What you should do: Exactly the lines from the line with "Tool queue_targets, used" to the line with "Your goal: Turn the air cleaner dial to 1" should be extracted, both included, with no other lines.

Records to use:
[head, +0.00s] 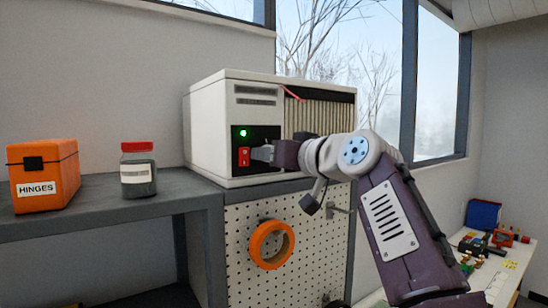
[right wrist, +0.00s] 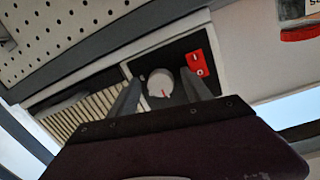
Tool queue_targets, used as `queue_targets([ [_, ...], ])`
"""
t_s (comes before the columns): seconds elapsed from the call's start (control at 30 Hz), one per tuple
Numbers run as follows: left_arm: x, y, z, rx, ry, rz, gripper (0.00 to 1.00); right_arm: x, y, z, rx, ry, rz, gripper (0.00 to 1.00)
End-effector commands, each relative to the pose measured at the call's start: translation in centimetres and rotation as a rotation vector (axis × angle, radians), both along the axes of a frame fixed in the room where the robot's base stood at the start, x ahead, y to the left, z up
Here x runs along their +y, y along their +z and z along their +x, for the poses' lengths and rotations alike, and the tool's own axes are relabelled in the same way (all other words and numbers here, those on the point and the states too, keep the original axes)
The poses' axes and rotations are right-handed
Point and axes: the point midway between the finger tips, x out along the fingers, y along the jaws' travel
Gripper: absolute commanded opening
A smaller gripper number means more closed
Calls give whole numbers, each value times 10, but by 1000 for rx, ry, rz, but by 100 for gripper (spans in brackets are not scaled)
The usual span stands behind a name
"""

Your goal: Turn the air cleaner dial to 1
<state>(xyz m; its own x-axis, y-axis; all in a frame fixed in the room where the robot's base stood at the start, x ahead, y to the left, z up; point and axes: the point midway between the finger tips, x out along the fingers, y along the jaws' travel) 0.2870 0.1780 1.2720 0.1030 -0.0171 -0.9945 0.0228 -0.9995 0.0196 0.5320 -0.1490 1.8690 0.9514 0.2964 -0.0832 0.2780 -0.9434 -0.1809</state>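The air cleaner (head: 215,120) is a cream box on the grey bench, with a black control panel, a lit green lamp (head: 243,133) and a red switch (head: 243,156). The dial (right wrist: 160,83) is a round white knob with a red pointer mark, seen in the right wrist view beside the red switch (right wrist: 199,63). No dial numbers are legible. My right gripper (head: 262,153) is at the panel and hides the dial in the head view. In the right wrist view its fingers (right wrist: 159,79) are open, one on each side of the dial, with gaps showing. My left gripper is out of view.
An orange HINGES box (head: 45,175) and a red-lidded jar (head: 138,170) stand on the bench to the left. A pegboard (head: 240,230) with an orange tape roll (head: 271,244) is below the cleaner. A white table (head: 512,262) with small parts is at the lower right.

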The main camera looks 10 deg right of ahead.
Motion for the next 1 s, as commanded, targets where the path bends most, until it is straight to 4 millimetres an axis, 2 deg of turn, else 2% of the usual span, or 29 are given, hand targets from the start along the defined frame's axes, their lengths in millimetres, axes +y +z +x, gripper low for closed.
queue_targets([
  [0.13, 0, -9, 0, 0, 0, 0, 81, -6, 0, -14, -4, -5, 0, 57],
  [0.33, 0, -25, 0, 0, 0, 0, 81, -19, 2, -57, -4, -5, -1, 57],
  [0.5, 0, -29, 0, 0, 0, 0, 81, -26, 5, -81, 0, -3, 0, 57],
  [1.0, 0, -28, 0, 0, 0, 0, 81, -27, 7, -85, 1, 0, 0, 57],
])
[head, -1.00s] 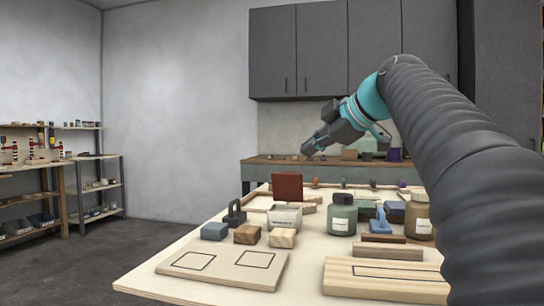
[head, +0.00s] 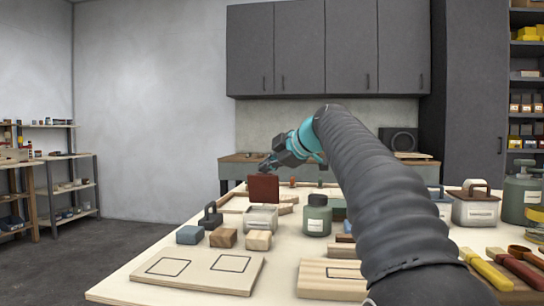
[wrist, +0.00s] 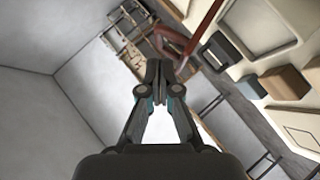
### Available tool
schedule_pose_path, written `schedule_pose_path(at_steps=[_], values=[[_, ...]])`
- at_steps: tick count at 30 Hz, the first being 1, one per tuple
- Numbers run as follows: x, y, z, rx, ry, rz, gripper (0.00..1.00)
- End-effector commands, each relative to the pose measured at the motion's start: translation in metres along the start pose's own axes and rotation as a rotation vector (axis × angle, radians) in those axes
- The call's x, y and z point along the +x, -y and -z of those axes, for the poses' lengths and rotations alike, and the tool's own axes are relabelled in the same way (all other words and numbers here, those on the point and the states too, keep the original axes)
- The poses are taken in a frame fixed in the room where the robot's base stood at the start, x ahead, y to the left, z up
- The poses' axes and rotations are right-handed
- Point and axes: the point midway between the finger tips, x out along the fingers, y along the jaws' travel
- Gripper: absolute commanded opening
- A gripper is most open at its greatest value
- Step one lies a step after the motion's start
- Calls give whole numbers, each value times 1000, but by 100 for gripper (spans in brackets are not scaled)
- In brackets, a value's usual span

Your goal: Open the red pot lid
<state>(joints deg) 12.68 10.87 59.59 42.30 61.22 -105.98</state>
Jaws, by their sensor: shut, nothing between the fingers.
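The red lid (head: 264,188) stands upright at the far edge of a small pale pot (head: 261,218), and the pot's top looks open. In the wrist view the lid (wrist: 211,32) is seen nearly edge-on beside the pale pot (wrist: 262,22). A reddish loop, apparently its handle (wrist: 174,42), sticks out on the gripper's side. My gripper (head: 266,167) is just above and behind the lid in the head view. In the wrist view my gripper (wrist: 158,68) is shut and empty, its tips close to the loop; I cannot tell whether they touch.
A dark weight-like block (head: 210,216) and small blocks (head: 223,238) stand left and in front of the pot. A green jar (head: 317,216) stands to its right. A pale box with a brown handled lid (head: 474,207) stands far right. A board (head: 200,270) lies in front.

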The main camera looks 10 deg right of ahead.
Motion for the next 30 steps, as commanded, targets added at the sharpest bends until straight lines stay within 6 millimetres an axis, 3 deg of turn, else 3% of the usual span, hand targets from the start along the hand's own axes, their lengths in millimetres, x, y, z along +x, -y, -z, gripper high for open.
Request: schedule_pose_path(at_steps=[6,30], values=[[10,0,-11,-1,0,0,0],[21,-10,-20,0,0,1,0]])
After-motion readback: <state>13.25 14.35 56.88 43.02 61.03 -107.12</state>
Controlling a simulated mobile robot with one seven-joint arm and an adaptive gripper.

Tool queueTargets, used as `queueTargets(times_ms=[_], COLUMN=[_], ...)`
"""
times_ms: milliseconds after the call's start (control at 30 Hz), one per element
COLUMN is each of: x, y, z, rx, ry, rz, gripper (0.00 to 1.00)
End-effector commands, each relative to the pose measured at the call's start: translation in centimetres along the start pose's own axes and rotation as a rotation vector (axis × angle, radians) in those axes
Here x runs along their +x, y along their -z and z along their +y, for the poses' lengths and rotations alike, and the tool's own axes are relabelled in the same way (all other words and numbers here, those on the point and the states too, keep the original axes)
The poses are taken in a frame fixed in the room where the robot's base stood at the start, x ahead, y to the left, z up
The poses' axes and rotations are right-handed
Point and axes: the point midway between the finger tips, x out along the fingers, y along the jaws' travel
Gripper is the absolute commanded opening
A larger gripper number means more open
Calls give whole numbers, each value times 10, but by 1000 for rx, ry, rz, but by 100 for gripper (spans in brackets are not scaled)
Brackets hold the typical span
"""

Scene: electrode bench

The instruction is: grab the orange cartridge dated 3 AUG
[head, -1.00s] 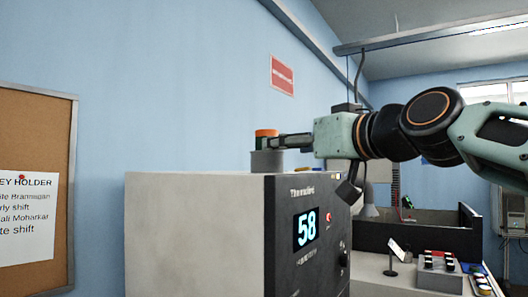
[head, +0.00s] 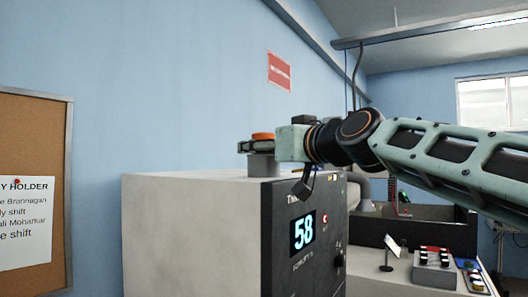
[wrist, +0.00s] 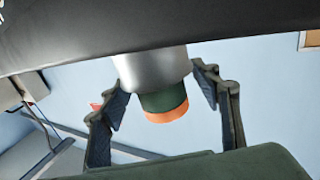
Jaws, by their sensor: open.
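An orange-topped cartridge (head: 263,136) stands in a grey cylindrical holder (head: 261,166) on top of the heater box. In the wrist view the cartridge (wrist: 166,103) shows a dark green body and an orange end, sticking out of the silvery holder (wrist: 152,70). No date can be read on it. My gripper (head: 250,147) is at cartridge height, just above the holder. In the wrist view its two fingers stand open on either side of the cartridge, with a visible gap on each side.
The heater box (head: 190,215) shows 58 on its dark front panel. A blue wall runs behind it, with a red sign (head: 279,71) and a cork board (head: 38,125). A bench at the right holds a grey block (head: 433,270) with several small pieces.

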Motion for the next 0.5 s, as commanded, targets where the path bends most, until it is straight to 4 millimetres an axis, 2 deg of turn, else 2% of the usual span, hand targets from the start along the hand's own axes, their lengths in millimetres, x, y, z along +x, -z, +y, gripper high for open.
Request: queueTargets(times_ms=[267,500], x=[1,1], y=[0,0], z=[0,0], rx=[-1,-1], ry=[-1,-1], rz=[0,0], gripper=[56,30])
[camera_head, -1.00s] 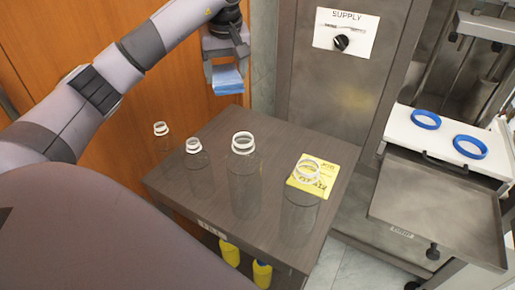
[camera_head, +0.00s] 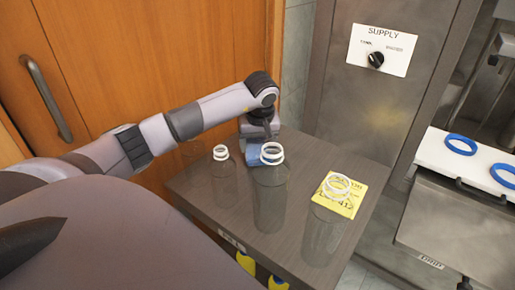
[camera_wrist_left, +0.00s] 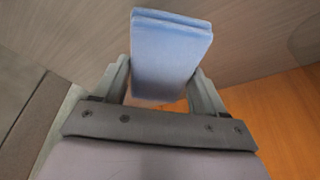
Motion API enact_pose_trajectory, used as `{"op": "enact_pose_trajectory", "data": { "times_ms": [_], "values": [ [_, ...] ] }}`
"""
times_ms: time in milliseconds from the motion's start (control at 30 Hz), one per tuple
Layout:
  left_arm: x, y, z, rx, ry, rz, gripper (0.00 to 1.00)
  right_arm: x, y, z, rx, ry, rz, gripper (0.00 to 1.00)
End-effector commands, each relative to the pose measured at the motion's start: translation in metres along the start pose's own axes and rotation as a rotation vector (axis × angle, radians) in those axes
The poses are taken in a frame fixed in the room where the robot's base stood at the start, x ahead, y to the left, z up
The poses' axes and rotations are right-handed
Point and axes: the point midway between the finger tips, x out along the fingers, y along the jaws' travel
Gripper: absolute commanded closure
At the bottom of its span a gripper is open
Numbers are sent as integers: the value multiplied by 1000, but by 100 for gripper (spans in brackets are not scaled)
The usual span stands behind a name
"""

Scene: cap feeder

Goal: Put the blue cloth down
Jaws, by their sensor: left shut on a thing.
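The blue cloth (camera_head: 250,160) is at the back of the dark table, partly hidden by clear bottles and my gripper. In the left wrist view the folded cloth (camera_wrist_left: 170,58) sits between both fingers and extends beyond them. My left gripper (camera_head: 258,142) points down and is shut on the cloth. The cloth is at or just above the tabletop; I cannot tell whether it touches. My right gripper is not in view.
Clear bottles with white neck rings stand on the table (camera_head: 295,200), one neck (camera_head: 271,153) close to the cloth. Another bottle (camera_head: 337,210) stands by a yellow label (camera_head: 350,200). A supply cabinet (camera_head: 345,105) and a white tray with blue rings (camera_head: 462,145) are right.

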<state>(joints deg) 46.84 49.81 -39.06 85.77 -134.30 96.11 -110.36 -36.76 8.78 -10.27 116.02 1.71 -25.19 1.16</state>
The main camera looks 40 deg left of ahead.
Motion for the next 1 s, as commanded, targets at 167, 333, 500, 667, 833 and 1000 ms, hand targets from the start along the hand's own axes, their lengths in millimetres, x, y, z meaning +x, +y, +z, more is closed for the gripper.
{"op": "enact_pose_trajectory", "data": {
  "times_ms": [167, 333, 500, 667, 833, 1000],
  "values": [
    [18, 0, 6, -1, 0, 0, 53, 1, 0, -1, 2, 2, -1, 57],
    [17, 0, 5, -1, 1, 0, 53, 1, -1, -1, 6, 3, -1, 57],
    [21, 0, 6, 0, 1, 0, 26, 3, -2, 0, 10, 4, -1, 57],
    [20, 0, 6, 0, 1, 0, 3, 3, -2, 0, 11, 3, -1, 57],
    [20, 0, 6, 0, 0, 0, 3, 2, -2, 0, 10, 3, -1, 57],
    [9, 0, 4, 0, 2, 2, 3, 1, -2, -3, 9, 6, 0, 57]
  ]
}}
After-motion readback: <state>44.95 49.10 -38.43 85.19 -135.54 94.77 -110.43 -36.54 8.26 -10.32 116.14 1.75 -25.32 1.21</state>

In response:
Tool queue_targets, used as `queue_targets([ [_, ...], ])`
"""
t_s (comes before the columns): seconds elapsed from the call's start (control at 30 Hz), one per tuple
Numbers run as follows: left_arm: x, y, z, rx, ry, rz, gripper (0.00 to 1.00); right_arm: x, y, z, rx, ry, rz, gripper (0.00 to 1.00)
End-effector commands, each relative to the pose measured at the call's start: translation in centimetres and rotation as a rotation vector (axis × angle, radians), both along the axes of a frame fixed in the room where the robot's base stood at the start, x ahead, y to the left, z up
Here x runs along their +y, y along their +z and z along their +x, for the poses' lengths and rotations alike, and the tool's own axes are relabelled in the same way (all other words and numbers here, those on the point and the states too, keep the original axes)
The poses' axes and rotations are right-handed
Point and axes: the point midway between the finger tips, x out along the fingers, y along the jaws' travel
Gripper: absolute commanded opening
A smaller gripper number means more closed
Calls give whole numbers, each value times 10, but by 1000 for rx, ry, rz, but by 100 for gripper (spans in brackets are not scaled)
The usual span stands behind a name
"""

Your goal: Turn the air cleaner dial to 1

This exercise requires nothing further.